For the last few years, I have followed stories of women shared on the website and Twitter account, Everyday Sexism. Some were familiar and resonated with my own personal experiences, or friends' experiences from both private spaces and workplaces. In some I saw women I have worked with across Eastern Africa as they battled the consequences of sexual violence in conflict - often the last impact governments recognize, own up to and later do something about.
However, I had never taken time to look into who was the mind behind the brilliant initiative to get women across the world to tell their stories of how they are treated differently, and often violently, everyday.
Reading this piece by the founder of the Everyday Sexism Project, Laura Bates, was both illuminating and painful. In Uganda, where I live, feminists, especially young daring feminists, are often attacked. In fact, only the government faces more abuse on our Twitter timelines.
Like Bates says, sometimes the trolling and outright violent threats from people behind a computer are manageable compared to the tacit support of those groups of men - sound and well-respected - who, in their effort to continue the "NOT ALL MEN" narrative, often are in support of the trolls.
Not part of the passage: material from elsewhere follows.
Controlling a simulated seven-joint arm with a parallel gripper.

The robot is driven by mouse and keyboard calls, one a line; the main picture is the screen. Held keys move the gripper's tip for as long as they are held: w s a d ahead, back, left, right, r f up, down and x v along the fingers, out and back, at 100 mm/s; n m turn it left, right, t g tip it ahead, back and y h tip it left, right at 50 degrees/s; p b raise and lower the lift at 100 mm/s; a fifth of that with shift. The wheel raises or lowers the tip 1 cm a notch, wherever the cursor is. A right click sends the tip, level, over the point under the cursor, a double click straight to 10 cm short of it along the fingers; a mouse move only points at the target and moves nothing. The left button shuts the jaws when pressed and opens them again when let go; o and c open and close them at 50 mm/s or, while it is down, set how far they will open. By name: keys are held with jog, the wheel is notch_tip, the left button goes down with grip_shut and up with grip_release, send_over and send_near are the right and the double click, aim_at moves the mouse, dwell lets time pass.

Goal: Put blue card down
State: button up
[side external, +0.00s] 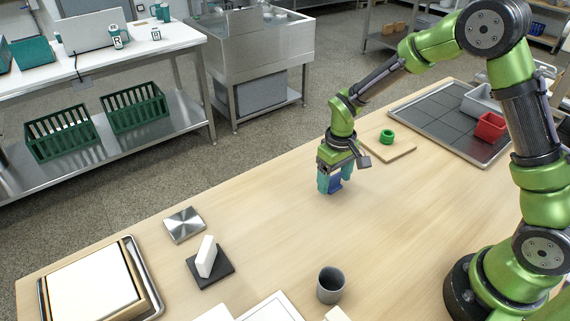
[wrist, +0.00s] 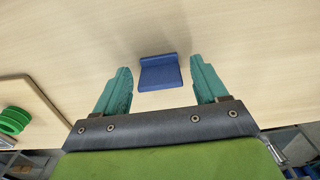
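The blue card (side external: 335,185) is on the wooden table below my gripper. In the wrist view the blue card (wrist: 160,76) shows as a flat blue face with a raised strip along its far edge. My gripper (side external: 336,184) points down at the table with its teal fingers on either side of the card. In the wrist view my gripper (wrist: 160,77) is open, with a narrow gap between each finger and the card. The side view partly hides the card behind the fingers.
A wooden board (side external: 390,147) with a green ring (side external: 386,137) lies behind my gripper. A red bin (side external: 489,127) stands at the back right. A white block (side external: 206,256) on a black base, a metal plate (side external: 184,225) and a grey cup (side external: 330,285) stand toward the front. The table between is clear.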

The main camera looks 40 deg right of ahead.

Bates speaks about the challenges feminists face and how a project to tell stories of women made the founder a target of hate.
The trivialisation of women's experiences from sexual harassment on the streets, in workplaces and in private spaces still exists no matter where one lives. The pushback against those rallying us to tell those stories is well captured in this piece. Bates, however, remains optimistic and hopeful that solidarity created trumps hate.